How do I convert a rdflib.term.URIRef back into a string that includes a namespace prefix?

Question

I am working with rdflib. I am parsing Turtle files that include namespace prefixes. When I get my triples back from the SPARQL query, they contain rdflib.term.URIRef elements, which print as things like this:

http://resources.data.gov/resources/dcat-us/#public

My rdflib graph knows that usg: is a namespace prefix for http://resources.data.gov/resources/dcat-us/# . I would like to convert http://resources.data.gov/resources/dcat-us/#public back to usg:public on printing.

MWE

Here is a file mwe_schema.ttl:

@prefix usg:  <http://resources.data.gov/resources/dcat-us/#> .
@prefix rdfs:  <http://www.w3.org/2000/01/rdf-schema#> .
@prefix dcat: <http://www.w3.org/ns/dcat#> .
@prefix dct:  <http://purl.org/dc/terms/#> .

usg:public
    a rdfs:Property ;
    rdfs:label "public"@en ;
    rdfs:comment "Data asset is or could be made publicly available to all without restrictions." ;
    .

Here is a program mwe_demo.py:

#!/usr/bin/env demonstrate python namespaces

import rdflib
from rdflib import Dataset, Graph, URIRef, Literal, Namespace, BNode

if __name__=="__main__":
    g    = Graph()
    g.parse("mwe_schema.ttl")
    for r in g.query(
            """
            SELECT DISTINCT ?aSubject ?aPredicate ?anObject
            WHERE {
            ?aSubject ?aPredicate ?anObject
            }
            """):
        d = r.asdict()
        print(d['aSubject'],d['aPredicate'],d['anObject'])

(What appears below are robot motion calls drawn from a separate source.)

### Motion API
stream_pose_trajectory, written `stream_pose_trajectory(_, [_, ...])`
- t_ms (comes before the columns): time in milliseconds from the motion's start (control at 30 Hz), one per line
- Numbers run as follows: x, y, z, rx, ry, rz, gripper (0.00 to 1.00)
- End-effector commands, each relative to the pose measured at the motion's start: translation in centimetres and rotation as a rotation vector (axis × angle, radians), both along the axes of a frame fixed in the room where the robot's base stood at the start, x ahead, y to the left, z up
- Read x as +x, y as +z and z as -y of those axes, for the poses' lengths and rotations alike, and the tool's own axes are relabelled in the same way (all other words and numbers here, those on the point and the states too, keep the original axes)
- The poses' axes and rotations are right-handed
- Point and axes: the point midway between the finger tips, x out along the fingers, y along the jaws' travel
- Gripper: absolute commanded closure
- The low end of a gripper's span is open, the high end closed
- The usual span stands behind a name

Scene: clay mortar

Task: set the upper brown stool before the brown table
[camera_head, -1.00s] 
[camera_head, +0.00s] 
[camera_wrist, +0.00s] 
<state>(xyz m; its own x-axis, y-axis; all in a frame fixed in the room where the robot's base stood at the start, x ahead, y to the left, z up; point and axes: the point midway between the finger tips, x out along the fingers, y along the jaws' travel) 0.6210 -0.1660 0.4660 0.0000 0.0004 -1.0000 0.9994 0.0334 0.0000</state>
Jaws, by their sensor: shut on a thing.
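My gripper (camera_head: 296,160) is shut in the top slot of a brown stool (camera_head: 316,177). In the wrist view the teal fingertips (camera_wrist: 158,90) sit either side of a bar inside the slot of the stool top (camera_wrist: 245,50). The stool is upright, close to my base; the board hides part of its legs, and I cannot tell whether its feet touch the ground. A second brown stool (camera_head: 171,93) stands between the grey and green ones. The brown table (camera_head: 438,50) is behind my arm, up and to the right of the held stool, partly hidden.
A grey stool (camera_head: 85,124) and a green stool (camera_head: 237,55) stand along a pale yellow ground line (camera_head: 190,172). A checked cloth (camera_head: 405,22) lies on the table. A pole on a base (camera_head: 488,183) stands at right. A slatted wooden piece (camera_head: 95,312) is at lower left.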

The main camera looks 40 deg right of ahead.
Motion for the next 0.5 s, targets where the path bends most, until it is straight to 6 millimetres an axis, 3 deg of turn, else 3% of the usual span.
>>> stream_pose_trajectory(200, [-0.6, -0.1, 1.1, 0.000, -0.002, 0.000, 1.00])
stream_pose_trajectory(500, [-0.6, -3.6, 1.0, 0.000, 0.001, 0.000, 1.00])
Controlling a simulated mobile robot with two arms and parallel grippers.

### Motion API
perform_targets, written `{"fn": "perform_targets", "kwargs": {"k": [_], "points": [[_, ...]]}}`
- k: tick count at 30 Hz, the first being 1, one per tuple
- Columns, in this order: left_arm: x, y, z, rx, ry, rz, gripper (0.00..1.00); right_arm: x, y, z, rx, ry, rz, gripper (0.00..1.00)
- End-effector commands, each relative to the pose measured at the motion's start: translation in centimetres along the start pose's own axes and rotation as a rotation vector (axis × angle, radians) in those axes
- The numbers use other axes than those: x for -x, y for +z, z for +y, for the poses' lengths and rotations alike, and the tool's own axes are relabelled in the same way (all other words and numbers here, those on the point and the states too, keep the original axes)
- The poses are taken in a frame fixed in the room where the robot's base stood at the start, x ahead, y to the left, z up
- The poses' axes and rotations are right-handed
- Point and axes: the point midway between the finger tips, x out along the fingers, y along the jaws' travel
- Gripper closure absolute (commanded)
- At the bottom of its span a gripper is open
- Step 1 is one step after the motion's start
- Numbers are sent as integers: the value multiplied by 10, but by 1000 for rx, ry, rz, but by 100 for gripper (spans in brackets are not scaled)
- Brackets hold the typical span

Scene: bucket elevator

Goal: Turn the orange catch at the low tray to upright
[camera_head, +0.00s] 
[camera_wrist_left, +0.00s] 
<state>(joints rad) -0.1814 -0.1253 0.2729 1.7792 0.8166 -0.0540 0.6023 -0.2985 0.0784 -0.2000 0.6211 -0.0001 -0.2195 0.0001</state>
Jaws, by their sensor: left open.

Here is the actual output:

http://resources.data.gov/resources/dcat-us/#public http://www.w3.org/2000/01/rdf-schema#comment Data asset is or could be made publicly available to all without restrictions.
http://resources.data.gov/resources/dcat-us/#public http://www.w3.org/1999/02/22-rdf-syntax-ns#type http://www.w3.org/2000/01/rdf-schema#Property
http://resources.data.gov/resources/dcat-us/#public http://www.w3.org/2000/01/rdf-schema#label public

Here is my desired output:

usg:public rdfs:comment  rdfs:Property
usg:public http://www.w3.org/1999/02/22-rdf-syntax-ns#type rdfs:Property
usg:public rdfs:label public

(I will separately handle turning the last public into `"public"@en).

Answer 1

Results from SPARQL queries are not themselves RDF but SPARQL Results formats (see https://www.w3.org/TR/2013/REC-sparql11-results-json-20130321/).

This means results like http://resources.data.gov/resources/dcat-us/#public are strings in JSON or XML and not RDFlib's URIRef objects which can easily be prefixed.

To compress those URIs down with the given prefixes, don't SPARQL query but loop through the graph and use the Namespace Manager's qname() function like this:

    for s, p, o in g:
        for x in [s, p, o]:
            print(g.qname(x) if isinstance(x, URIRef) else x, end=" ")
        print()

If you really want to compress SPARQL results, you will have to use a CONSTRUCT query that returns an RDF graph, not a SPARQL Results output.